Now, Yessica is alone in America. Her entire family left, and left everything behind, unfinished. “I’m trying to figure out what I’m gonna do… I have to cancel bills, all these things, probably sell the cars and send them the money,” Yessica said.
For Yessica, she’s more worried about her younger sisters than anything. Being 12 and 14 is hard as it is, and they were both plucked out of their home, taken away from their friends and ejected into a new world. “My sisters speak Spanish, they speak the language, but one thing is to speak the language and another is to have all your textbooks, have all your classes [in Spanish] and be exposed to another culture. They were born here, they were raised here; they don’t know my cousins, they don’t know my grandparents. It’s our family by blood but they don’t know them.”
While Yessica’s three younger sisters are American citizens, the same cannot be said about her and their parents. This means that the three younger siblings are free to come back, but as Yessica said, “This has changed their lives already dramatically.

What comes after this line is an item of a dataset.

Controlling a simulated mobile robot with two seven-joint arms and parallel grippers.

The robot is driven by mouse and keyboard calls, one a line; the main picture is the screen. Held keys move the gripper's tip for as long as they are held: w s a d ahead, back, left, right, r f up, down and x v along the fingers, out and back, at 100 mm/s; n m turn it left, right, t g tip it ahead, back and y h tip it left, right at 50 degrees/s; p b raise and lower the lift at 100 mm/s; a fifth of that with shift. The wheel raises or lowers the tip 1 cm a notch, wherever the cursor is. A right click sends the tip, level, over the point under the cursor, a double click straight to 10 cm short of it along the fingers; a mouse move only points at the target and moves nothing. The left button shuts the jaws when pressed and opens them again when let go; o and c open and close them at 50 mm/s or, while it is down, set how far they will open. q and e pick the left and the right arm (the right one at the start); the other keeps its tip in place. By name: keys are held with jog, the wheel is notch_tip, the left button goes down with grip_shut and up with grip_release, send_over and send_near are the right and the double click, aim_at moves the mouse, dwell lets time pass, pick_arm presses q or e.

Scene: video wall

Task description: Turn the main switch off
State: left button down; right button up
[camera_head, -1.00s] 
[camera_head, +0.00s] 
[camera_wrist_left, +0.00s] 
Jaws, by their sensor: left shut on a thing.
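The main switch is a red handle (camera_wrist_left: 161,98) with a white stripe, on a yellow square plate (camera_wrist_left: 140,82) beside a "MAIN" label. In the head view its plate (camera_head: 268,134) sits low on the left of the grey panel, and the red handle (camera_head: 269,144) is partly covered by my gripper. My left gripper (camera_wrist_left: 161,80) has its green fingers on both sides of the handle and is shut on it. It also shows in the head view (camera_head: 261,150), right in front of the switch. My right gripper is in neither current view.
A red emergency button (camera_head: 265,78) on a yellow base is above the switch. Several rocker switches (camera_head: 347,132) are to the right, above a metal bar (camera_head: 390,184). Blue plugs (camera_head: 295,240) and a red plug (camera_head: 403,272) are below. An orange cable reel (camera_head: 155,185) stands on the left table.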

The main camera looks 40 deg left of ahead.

They’ve changed their education, their future, whereas they could’ve finished high school here, finished college here, gotten a job here, and now they might not.” Her sisters, after they turn 18, have full right to come back and begin anew in the U.S., but the change would be tough for anyone having to leave their parents behind in another country.
For their parents, “There is no path. And not just my parents, it’s like this for many people that I know. There is no path to citizenship for them. If there was, they would’ve taken that 17 years ago.”
Yessica Garcia beat all the odds that were against her, and the world gave her no breaks or handouts while she was beating them. Alone in America, Yessica is hopeful that she will be able to earn her degree, but knows that her permit can be taken away at any time. Yessica is not a criminal. Her parents did not come here illegally. “There’s a reason you move away from something that’s bad to somewhere better. But you can never get the best.”